“Nightmare Tales” is a collection of nine short horror stories. They were written from 1876 to 1891, and originally published in various magazines. The stories are rather unremarkable in themselves, except for one thing: the author is none other than Helena Petrovna Blavatsky, the founder and first leader of the Theosophical Society. The collection was published the year after Blavatsky´s death (or shall we say departure). It´s freely available at the website of the “Pasadena” branch of Theosophy. I´ve read them in a Swedish translation which I picked up at a very respectable venue (I was surprised).
While the short
stories aren´t “bad” as in bad-bad, they feel unfinished, although it´s possible
that 19th century magazines habitually published tales of this sort.
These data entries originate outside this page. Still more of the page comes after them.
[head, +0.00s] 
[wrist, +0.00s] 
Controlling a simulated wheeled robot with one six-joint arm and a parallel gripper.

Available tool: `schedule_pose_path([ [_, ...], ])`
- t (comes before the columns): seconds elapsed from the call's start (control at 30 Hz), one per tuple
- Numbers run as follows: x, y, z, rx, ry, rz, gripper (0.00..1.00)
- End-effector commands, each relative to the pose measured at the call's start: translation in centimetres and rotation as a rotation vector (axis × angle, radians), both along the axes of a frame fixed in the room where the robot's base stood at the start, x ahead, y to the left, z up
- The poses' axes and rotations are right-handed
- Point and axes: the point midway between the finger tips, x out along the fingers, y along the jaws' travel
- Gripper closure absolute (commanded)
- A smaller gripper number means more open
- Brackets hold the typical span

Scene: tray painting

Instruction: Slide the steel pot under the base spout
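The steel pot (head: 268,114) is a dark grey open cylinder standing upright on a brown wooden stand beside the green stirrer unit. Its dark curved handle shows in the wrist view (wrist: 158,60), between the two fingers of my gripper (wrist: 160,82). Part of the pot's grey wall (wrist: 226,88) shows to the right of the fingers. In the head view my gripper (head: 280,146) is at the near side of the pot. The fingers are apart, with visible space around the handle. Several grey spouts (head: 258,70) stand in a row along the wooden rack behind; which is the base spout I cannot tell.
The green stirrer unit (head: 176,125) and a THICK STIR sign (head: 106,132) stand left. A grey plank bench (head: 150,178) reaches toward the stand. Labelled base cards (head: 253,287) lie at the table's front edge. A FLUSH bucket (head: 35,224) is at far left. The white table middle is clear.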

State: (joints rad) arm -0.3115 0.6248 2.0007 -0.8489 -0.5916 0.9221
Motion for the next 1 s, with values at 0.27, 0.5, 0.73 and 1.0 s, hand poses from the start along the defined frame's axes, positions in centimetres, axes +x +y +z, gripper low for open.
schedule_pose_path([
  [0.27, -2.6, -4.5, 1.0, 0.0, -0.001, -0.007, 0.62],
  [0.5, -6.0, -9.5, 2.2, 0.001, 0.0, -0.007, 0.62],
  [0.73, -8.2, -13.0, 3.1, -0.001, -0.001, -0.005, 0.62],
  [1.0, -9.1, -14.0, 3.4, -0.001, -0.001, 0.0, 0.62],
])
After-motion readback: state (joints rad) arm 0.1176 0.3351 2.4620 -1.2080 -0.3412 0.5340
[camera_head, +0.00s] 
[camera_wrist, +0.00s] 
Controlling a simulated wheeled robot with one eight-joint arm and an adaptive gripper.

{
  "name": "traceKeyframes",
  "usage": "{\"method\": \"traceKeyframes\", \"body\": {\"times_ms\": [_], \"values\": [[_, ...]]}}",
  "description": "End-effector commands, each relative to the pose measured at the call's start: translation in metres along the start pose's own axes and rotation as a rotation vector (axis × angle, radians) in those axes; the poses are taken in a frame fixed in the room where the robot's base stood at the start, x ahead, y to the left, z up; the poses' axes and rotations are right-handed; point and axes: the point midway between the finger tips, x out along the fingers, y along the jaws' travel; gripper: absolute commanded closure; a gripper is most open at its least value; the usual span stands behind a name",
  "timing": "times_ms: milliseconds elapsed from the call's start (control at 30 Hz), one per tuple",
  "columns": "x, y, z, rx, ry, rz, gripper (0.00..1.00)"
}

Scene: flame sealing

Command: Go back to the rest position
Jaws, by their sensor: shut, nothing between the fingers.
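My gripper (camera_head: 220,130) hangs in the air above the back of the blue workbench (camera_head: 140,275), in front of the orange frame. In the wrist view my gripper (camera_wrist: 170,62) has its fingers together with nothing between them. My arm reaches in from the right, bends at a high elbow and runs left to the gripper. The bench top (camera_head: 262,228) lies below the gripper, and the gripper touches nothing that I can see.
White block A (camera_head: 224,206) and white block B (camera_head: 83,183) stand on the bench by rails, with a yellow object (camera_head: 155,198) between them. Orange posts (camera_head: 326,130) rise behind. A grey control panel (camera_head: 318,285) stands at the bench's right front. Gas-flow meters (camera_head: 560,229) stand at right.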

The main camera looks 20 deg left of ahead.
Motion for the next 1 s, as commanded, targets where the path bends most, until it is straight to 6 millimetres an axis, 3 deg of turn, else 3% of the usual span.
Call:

If so, Blavatsky simply adapted to the genre. Most of the stories are about Spiritualist
séances gone dangerously wrong. All the usual “Gothic” tropes are there,
including mysterious castles, journeys through the Balkans, Hungarian Gypsies,
and so forth. Blavatsky was a Russian, so a few horror tropes that are perhaps
more fitting to that nation are included, such as Siberian shamans. A strong belief
in reincarnation shines through. So does the author´s ethnic prejudices: two of
the bad guys are Jewish, one of them an extremely obnoxious brothel madam! Sometimes,
evil people or skeptics who dabble in the occult get severely punished by the
inexorable law of karma, but some villains actually get away with it. I suspect
most of the stories are for entertainment only, rather than edifying morality
tales.
A certain
amount of mischievous humor shines through in some of the tales. The old grey-haired
man on Svalbard in “From the Polar Lands: A Christmas Story” is presumably
Santa Claus! “The Legend of the Blue Lotus” retells a Hindu legend with obvious
anti-Biblical allusions added (Blavatsky hated Abrahamic religion). Blavatsky´s
extreme pessimism is evident in “Karmic Visions”. The most serious story is “A
Bewitched Life”, about a vain skeptic who gets possessed by demons after rejecting
a Shinto purification ritual.
Not sure
what to say about “Nightmare Tales” in general, but it does raise at least some
eyebrows that the founder of a New Religious Movement with some kind of soteriological
message also penned quasi-Gothic fiction!